La he visto recaudando dinero, preocupada por el presupuesto que no alcanza para los servicios que con tanto empeño siempre ha deseado para los que menos tienen y confortar a los que asisten diariamente a la Asociación Dominicana de Rehabilitación, su creación, en busca de servicios.
Su dedicación a los otros no le quitó tiempo de calidad para sus hijos y nietos. Siempre ha estado pendiente de todos. Con su habilidad frente a la máquina de escribir, y luego con su computadora, tipeaba y digitaba con amor las tareas de hijos y nietos. Con su acostumbrada organización no se pierde un cumpleaños de ninguno de sus hijos e hijas, de sus catorce nietos y sus dieciséis biznietos. Nunca ha perdido la costumbre de asistir a los almuerzos de los domingos, donde se reúne una extensa familia de cerca de cuarenta miembros.
Su dedicación a mi rehabilitación fue completa, de su fortaleza de carácter y preocupación por los demás aprendí y me ha servido para toda la vida. Es lo mismo que he querido que aprendan mis hijos y nietos.

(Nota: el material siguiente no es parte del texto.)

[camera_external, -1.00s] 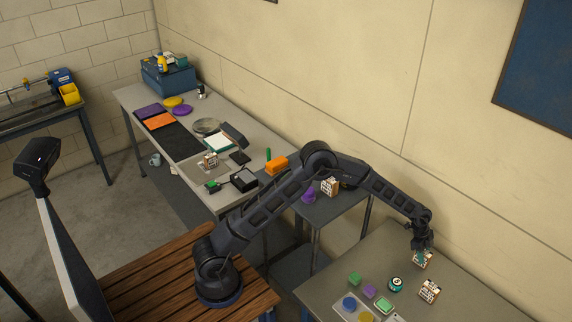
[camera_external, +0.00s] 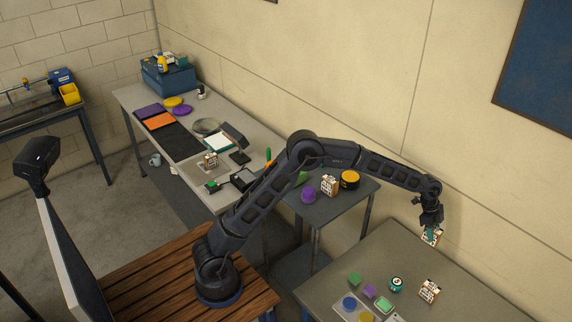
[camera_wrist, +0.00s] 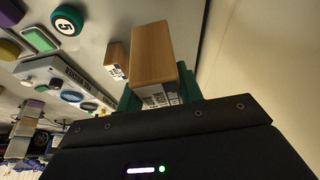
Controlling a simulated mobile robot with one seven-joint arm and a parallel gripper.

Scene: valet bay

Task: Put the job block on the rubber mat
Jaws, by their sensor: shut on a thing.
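My gripper (camera_external: 431,226) is shut on a wooden block with black-and-white printed faces (camera_external: 432,238), held above the right-hand grey table (camera_external: 350,258). In the wrist view the held block (camera_wrist: 164,52) sits between the green jaws, its plain wood side showing. Similar printed blocks are a second one (camera_external: 429,291) on the same table, one on the small middle table (camera_external: 329,186) and one on the long bench (camera_external: 210,160). I cannot tell from the prints which is the job block. A flat black mat (camera_external: 178,139), likely the rubber mat, lies on the long bench.
The wall runs close behind.

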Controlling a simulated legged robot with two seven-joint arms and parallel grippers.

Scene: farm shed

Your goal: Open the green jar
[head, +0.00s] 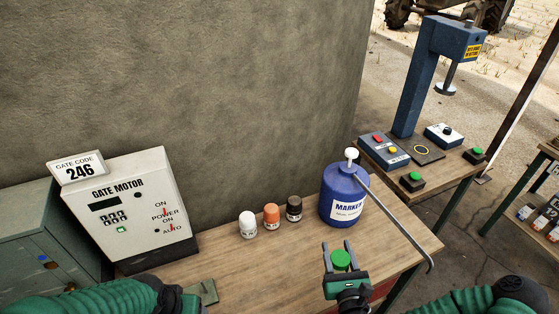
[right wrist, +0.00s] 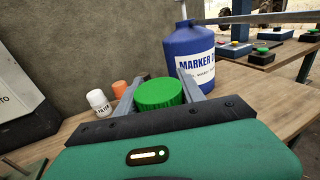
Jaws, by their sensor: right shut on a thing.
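The green jar shows as a round, ribbed green lid (head: 341,260) near the front of the wooden bench. Its body is hidden behind my gripper. My right gripper (head: 340,258) is shut on the green jar, with one finger on each side of the lid. In the right wrist view the lid (right wrist: 160,93) sits between the two grey fingers. I cannot tell whether the jar touches the bench. My left arm enters at the lower left of the head view, but its gripper is not seen.
A blue marker jug (head: 344,195) with a thin hooked rod stands just behind the jar. White (head: 248,224), orange (head: 271,216) and dark (head: 294,208) small jars stand left of it. A gate motor box (head: 130,210) is at left. A greenish metal piece (head: 204,292) lies near the front.

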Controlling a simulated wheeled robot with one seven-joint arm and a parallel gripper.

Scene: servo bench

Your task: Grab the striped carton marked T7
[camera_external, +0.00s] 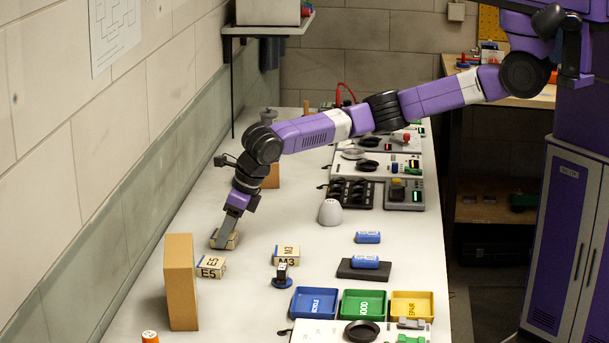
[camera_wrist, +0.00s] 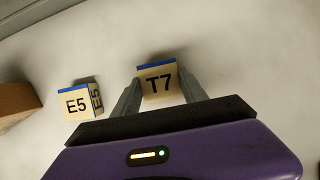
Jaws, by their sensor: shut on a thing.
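The T7 carton (camera_wrist: 160,82) is a small tan box with a blue stripe along its top edge and T7 in black. It stands on the bench between my gripper's fingers in the wrist view. My gripper (camera_wrist: 158,92) is shut on it, one finger on each side. In the external view my gripper (camera_external: 224,238) reaches down to the bench near the wall, and the T7 carton (camera_external: 233,240) is partly hidden behind the fingers.
A similar E5 carton (camera_external: 211,267) stands close by, also in the wrist view (camera_wrist: 76,103). An M3 carton (camera_external: 286,254) is to the right. A tall cardboard box (camera_external: 180,283) stands in front. Blue, green and yellow trays (camera_external: 340,304) lie at the front right. Bench between is clear.

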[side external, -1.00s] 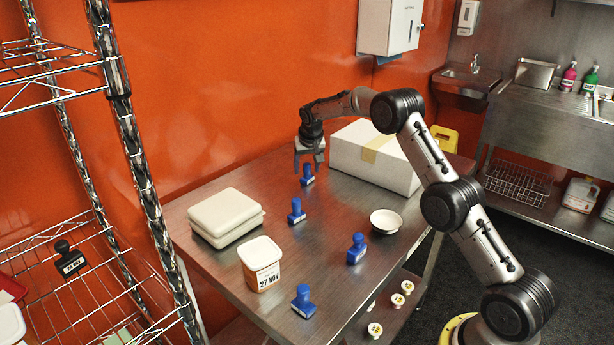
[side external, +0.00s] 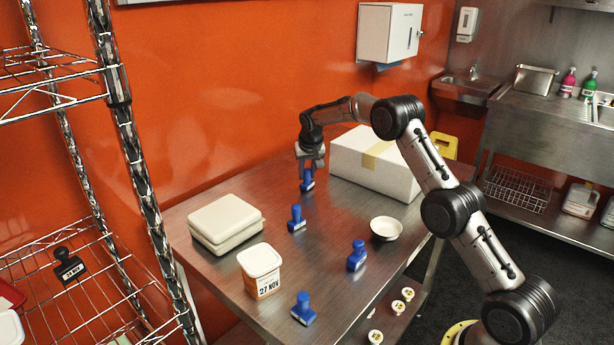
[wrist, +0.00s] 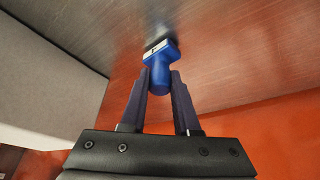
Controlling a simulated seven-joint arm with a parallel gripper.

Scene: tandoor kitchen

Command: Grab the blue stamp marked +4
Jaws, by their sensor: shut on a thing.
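My gripper (side external: 308,172) is shut on a blue stamp (side external: 307,186) at the back of the steel table, near the orange wall. In the wrist view the same stamp (wrist: 161,68) sits by its handle between the two fingertips, its base at or close to the table top. A small white label shows on its base, but I cannot read its mark. Three other blue stamps stand on the table: one near the middle (side external: 297,218), one at the right (side external: 357,256) and one at the front (side external: 303,309). Their marks cannot be read either.
A white box (side external: 350,165) stands close right of my gripper. Stacked cream containers (side external: 225,220), a tub labelled 27 NOV (side external: 261,270) and a white bowl (side external: 386,229) are on the table. A wire rack (side external: 135,190) stands at the left, with a black stamp (side external: 68,265).

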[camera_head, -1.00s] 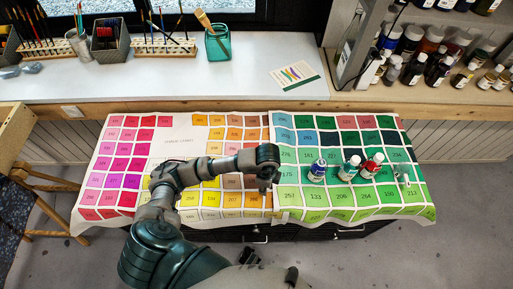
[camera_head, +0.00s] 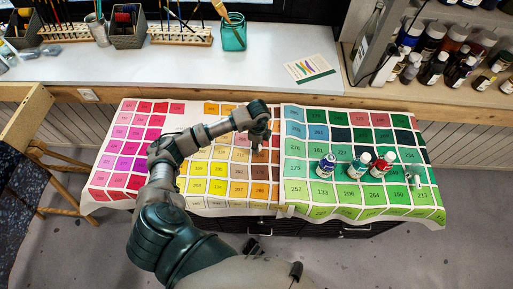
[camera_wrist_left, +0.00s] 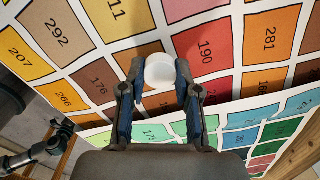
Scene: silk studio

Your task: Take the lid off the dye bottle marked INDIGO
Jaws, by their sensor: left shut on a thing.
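My left gripper (camera_head: 257,143) is over the orange and brown squares of the colour chart, left of the bottles. In the left wrist view its fingers are shut on a round white lid (camera_wrist_left: 160,71). Three small dye bottles stand in a row on the green squares: a blue one (camera_head: 326,167), a teal-green one (camera_head: 359,166) and a red one (camera_head: 382,164). The teal and red ones have white lids on. The blue one's top is too small to make out. No label can be read, so INDIGO cannot be picked out by its word.
The colour chart (camera_head: 172,184) covers the low table. A small white item (camera_head: 417,182) is near its right edge. Behind are a white counter with brush holders (camera_head: 180,35), a teal jar (camera_head: 233,38) and a card (camera_head: 310,68). Shelved bottles (camera_head: 435,65) stand at right.

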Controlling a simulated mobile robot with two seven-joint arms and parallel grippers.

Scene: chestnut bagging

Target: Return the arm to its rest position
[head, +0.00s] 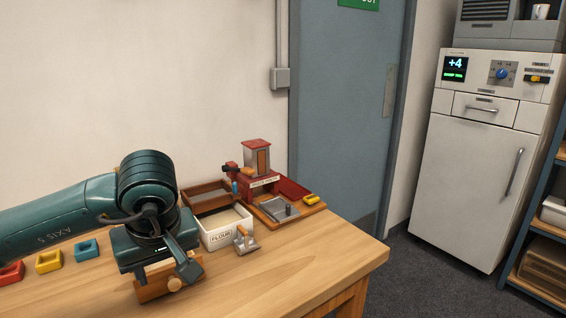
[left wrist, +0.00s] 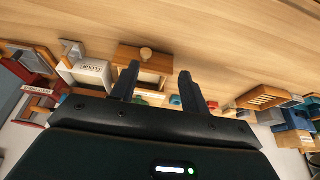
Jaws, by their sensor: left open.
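My left arm comes in from the left in the head view. My left gripper (head: 176,264) hangs over the table in front of a small wooden box with a round knob (head: 168,287), hiding part of it. In the left wrist view the two dark fingers of this gripper (left wrist: 160,85) stand apart with nothing held between them. The wooden box (left wrist: 147,56) shows there just beyond the fingers. I cannot tell the exact gap between gripper and box. My right gripper is in neither view.
The wooden table (head: 310,262) is clear toward its front right. A white flour bin (head: 222,237), a metal scoop (head: 245,242), a wooden tray (head: 207,190) and a red press-like device (head: 262,183) stand beyond the gripper.

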Hoy doy gracias a Dios por poder compartir con ella muchas alegrías y preocupaciones. Ver cómo se dedica a diario a sus labores, cómo dirige las reuniones de la Junta Directiva de ADR y cómo cuando voy de viaje a visitar las filiales de Rehabilitación las cuales lleva con mucha exactitud, siempre me llama antes de irme y se asegura que la llame a mi regreso para contarle.
Su fe en Dios le ha servido para sobreponerse a situaciones difíciles, como la pérdida de sus padres, la de mi padre Constantino y, muy en especial, del fallecimiento de mi hermano Tinito a muy temprana edad.
Mary P. de Marranzini cumple sus noventa años. Camina más despacio, pero sigue teniendo ese amor que sobra para repartir y, como dice la canción de Franco de Vita: “Por el contrario te ha llenado de afecto, ella por ti daría la vida, ella es única, por ti siempre ha hecho lo que le has pedido. En tiempos duros nunca te faltó, con lo poco que había se la arreglaba. Ella es única, es única, es única. Renunciaría a lo que más ha querido por no verte llorar y hasta la última gota de sangre daría por ti. Cuántas veces te ha visto en problemas y aunque observa y se calla, adentro muere de pena. Te ha visto cómo y cuánto has crecido pero tú para ella sigues siendo aquel niño”.
Hoy mis hermanos Alfredo, Tinito (EPD) Andrés y Alicita, nuestras parejas, hijos, nietos y biznietos, damos gracias a Dios por la madre que nos ha dado. Y pedimos al Altísimo que le conceda más años para que, con su ejemplo y su entrega, siga proyectando sus virtudes como un faro de luz para nuestra familia y para aquellos que menos tienen, que ha sido su razón de vivir, dándose a los demás sin esperar nada a cambio.